**Goal of the exercise**
Copy out the data below from the line containing "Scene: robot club" to the line containing "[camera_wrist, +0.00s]", both lines included, with all images left out.

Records
·····
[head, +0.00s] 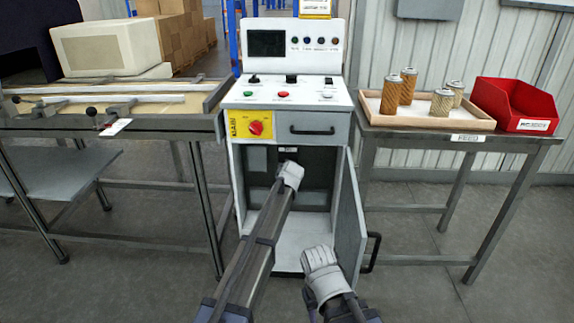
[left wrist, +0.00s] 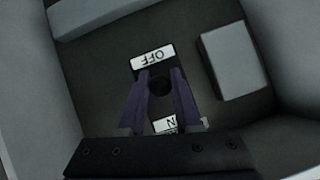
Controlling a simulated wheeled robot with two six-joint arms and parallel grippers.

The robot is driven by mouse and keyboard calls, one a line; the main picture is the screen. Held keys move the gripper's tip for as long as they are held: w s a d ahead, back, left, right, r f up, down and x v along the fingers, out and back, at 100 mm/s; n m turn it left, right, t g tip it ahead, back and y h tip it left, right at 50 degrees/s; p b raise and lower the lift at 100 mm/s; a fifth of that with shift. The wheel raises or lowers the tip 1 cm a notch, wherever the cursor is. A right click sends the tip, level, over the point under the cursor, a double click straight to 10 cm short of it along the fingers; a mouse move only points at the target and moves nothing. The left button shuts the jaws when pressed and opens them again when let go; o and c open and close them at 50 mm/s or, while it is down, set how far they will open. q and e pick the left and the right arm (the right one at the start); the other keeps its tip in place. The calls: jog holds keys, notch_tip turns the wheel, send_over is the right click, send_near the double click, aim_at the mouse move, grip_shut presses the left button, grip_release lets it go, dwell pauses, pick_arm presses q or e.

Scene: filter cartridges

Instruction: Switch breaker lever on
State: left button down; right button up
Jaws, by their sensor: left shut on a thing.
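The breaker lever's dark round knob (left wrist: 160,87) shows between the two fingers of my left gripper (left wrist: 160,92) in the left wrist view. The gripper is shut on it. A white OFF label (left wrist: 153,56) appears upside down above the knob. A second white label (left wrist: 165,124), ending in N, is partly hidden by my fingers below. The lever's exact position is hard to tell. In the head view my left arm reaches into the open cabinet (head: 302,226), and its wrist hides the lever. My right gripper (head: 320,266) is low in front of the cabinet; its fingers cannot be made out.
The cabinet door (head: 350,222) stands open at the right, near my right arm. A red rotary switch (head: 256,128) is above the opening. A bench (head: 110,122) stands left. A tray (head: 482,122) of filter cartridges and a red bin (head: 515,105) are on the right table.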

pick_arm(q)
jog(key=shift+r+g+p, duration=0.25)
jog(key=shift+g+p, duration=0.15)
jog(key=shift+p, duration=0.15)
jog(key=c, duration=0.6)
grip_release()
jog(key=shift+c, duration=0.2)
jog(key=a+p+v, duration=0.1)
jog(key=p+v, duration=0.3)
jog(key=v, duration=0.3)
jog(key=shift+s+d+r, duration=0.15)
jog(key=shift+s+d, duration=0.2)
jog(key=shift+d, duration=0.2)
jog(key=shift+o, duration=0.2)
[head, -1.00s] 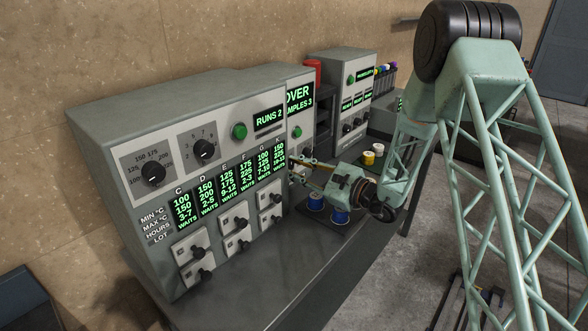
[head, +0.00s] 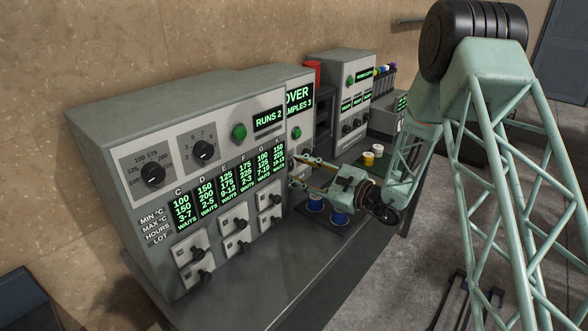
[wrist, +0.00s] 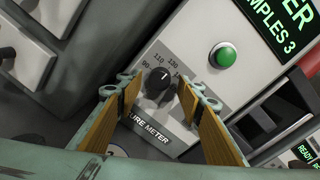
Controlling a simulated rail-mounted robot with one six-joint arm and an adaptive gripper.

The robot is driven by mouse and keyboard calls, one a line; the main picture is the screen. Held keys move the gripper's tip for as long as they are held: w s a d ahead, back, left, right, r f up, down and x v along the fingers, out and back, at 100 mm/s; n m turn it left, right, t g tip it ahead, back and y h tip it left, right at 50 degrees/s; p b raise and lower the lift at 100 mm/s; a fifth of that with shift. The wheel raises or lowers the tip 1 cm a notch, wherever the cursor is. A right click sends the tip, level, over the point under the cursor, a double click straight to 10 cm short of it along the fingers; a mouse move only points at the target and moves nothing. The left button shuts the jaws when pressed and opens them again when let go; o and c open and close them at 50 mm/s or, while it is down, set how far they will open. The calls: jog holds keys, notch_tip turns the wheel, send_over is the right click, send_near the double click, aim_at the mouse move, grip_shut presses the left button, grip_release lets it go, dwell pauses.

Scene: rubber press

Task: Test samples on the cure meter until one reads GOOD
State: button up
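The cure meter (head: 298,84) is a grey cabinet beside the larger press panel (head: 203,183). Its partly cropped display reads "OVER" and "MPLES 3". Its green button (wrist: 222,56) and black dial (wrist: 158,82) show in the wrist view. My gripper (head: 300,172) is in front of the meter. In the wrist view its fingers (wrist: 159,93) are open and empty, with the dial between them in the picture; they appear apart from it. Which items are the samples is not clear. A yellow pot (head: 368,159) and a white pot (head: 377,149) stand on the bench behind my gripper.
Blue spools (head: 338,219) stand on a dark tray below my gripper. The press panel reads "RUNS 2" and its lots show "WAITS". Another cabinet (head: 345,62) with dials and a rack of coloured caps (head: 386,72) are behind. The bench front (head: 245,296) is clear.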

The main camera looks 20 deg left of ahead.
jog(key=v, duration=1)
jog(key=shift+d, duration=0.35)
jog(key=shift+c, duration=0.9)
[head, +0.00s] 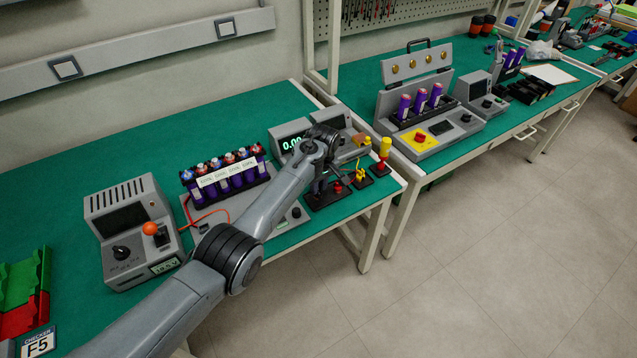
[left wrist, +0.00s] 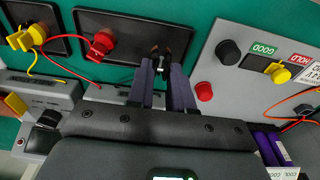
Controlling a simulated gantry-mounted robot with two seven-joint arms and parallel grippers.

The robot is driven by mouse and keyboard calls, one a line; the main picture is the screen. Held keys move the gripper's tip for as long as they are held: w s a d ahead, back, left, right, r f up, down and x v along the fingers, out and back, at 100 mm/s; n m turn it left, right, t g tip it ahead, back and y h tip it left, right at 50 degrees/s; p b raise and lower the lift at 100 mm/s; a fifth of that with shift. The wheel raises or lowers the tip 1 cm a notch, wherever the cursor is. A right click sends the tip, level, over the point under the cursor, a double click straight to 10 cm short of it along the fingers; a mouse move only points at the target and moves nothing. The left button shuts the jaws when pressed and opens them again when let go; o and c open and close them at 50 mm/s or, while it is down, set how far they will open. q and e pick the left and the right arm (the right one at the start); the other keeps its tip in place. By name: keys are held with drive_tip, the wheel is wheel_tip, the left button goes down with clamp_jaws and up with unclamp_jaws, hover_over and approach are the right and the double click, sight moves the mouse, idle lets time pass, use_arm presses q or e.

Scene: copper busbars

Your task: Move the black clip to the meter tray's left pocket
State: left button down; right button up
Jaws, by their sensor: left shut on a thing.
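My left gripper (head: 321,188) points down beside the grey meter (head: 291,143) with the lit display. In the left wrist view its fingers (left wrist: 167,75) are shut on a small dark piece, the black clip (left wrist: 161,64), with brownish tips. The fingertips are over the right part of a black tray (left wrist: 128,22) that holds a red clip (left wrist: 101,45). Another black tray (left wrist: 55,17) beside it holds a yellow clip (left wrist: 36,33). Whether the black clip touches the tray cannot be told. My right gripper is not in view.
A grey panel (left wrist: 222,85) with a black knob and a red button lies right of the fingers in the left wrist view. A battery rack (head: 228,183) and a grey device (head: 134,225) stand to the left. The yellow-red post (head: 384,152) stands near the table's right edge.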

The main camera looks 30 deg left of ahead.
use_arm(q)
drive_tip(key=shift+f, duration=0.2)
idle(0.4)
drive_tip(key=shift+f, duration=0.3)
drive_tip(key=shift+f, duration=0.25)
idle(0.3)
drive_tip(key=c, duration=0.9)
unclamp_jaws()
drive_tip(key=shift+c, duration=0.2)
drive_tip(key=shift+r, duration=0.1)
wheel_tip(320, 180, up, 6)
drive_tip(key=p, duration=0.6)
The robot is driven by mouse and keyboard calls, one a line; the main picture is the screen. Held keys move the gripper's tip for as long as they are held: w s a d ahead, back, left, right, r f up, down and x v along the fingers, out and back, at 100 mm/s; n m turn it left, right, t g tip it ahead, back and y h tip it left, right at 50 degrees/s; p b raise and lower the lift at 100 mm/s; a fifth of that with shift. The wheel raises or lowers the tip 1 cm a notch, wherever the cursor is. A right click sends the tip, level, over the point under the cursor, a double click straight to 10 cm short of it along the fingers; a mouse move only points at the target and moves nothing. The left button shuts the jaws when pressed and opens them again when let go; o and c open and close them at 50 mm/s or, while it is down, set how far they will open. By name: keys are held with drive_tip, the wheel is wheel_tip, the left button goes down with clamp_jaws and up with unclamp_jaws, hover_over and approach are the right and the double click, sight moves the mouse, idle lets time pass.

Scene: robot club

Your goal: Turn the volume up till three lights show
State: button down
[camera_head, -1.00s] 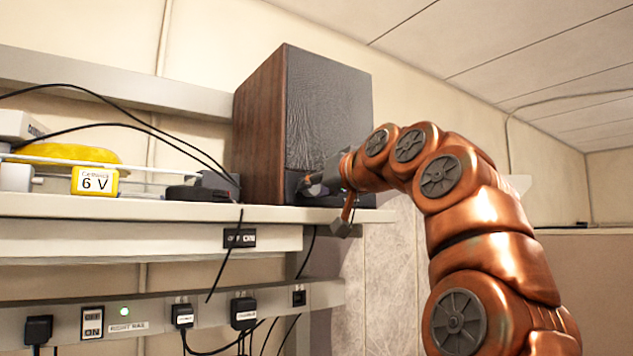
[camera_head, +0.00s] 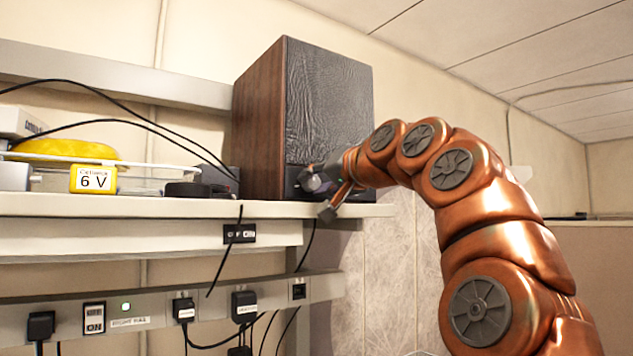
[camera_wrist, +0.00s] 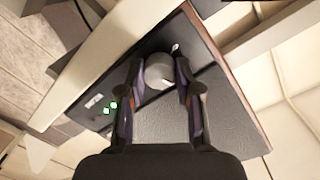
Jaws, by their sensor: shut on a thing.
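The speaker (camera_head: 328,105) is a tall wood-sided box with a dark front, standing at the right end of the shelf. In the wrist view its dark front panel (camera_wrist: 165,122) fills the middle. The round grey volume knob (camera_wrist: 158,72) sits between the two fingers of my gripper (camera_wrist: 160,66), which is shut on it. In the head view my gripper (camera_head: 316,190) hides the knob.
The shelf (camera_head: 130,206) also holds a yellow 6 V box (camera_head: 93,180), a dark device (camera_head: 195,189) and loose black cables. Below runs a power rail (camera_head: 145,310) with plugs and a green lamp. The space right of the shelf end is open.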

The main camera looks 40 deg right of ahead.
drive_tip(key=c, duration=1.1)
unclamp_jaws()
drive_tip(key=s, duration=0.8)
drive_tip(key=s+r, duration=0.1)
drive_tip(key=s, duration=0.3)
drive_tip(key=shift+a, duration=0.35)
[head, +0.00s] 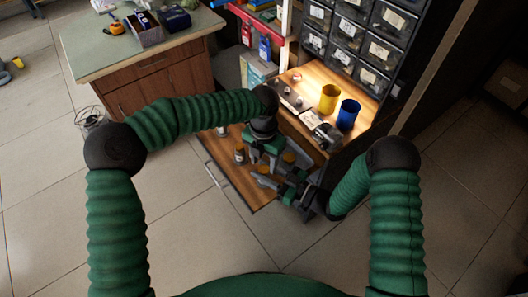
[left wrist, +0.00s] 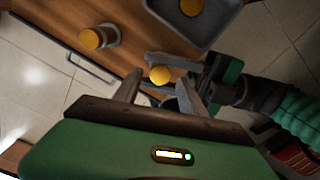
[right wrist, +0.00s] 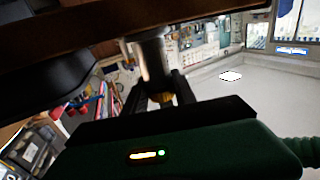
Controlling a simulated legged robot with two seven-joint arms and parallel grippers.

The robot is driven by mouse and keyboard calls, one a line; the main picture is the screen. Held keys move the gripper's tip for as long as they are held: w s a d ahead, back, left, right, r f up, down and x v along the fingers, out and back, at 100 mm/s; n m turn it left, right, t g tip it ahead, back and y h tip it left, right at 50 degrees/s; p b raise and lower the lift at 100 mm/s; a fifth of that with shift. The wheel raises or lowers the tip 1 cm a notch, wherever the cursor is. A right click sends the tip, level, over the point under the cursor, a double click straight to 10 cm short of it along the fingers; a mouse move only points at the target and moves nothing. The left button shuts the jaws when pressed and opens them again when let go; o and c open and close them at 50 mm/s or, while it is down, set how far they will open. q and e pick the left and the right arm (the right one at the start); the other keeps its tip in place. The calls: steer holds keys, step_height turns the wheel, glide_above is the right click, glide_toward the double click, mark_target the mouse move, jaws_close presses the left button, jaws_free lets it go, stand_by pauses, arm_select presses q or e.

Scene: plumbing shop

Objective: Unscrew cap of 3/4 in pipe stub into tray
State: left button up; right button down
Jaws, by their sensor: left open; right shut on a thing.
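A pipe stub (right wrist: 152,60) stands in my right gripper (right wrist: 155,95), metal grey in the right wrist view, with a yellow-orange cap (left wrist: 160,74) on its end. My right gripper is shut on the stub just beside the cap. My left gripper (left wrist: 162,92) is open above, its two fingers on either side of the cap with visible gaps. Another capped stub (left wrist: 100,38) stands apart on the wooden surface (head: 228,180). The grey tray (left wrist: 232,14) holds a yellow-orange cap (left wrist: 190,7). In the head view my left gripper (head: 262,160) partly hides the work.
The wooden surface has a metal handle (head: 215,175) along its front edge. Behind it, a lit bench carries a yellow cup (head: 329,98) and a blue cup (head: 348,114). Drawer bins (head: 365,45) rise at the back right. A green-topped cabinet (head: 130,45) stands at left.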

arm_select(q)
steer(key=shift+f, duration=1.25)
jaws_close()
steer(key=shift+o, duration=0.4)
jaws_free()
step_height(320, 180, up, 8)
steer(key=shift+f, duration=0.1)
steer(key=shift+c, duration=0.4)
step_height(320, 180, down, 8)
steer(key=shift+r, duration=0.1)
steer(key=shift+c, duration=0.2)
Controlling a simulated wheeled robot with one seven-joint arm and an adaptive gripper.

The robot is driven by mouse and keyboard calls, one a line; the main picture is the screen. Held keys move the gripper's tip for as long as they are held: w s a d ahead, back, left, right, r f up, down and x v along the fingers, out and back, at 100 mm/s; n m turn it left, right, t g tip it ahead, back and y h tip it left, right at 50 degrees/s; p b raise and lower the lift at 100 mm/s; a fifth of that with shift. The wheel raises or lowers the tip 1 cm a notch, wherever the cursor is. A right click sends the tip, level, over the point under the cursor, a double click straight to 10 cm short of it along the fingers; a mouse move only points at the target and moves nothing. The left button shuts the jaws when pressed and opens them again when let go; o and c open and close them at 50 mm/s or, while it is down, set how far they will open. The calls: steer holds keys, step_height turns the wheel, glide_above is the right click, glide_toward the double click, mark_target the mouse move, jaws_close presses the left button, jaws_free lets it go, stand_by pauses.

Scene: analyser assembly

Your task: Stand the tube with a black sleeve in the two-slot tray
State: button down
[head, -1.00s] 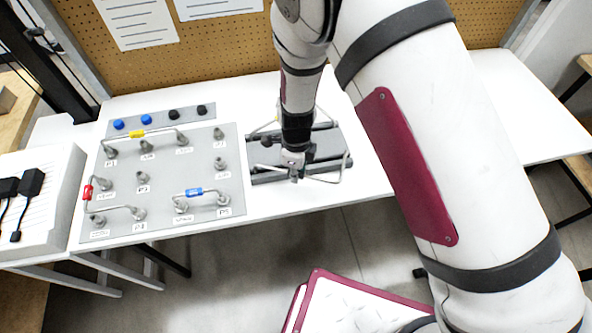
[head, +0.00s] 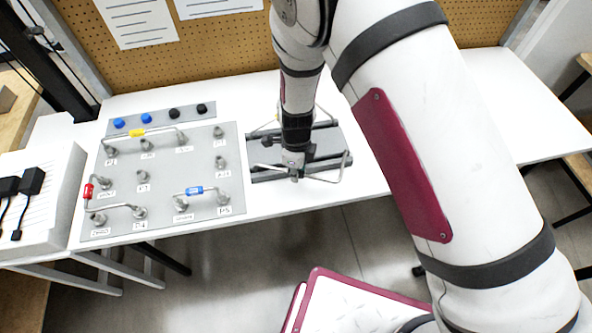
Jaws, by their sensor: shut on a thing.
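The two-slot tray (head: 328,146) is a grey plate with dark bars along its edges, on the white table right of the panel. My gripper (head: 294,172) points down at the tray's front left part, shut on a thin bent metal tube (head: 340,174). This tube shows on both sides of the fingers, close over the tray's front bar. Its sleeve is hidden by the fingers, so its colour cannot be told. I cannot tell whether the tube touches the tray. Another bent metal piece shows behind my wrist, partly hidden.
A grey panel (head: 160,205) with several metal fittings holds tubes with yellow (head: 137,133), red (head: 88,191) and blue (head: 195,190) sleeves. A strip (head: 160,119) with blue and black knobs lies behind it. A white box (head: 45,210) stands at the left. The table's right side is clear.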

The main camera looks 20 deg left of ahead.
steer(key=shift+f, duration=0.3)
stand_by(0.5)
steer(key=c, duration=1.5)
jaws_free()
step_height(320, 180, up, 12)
·····
**Output**
Scene: robot club

Your goal: Turn the volume up till three lights show
State: button down
[camera_head, -1.00s] 
[camera_head, +0.00s] 
[camera_wrist, +0.00s] 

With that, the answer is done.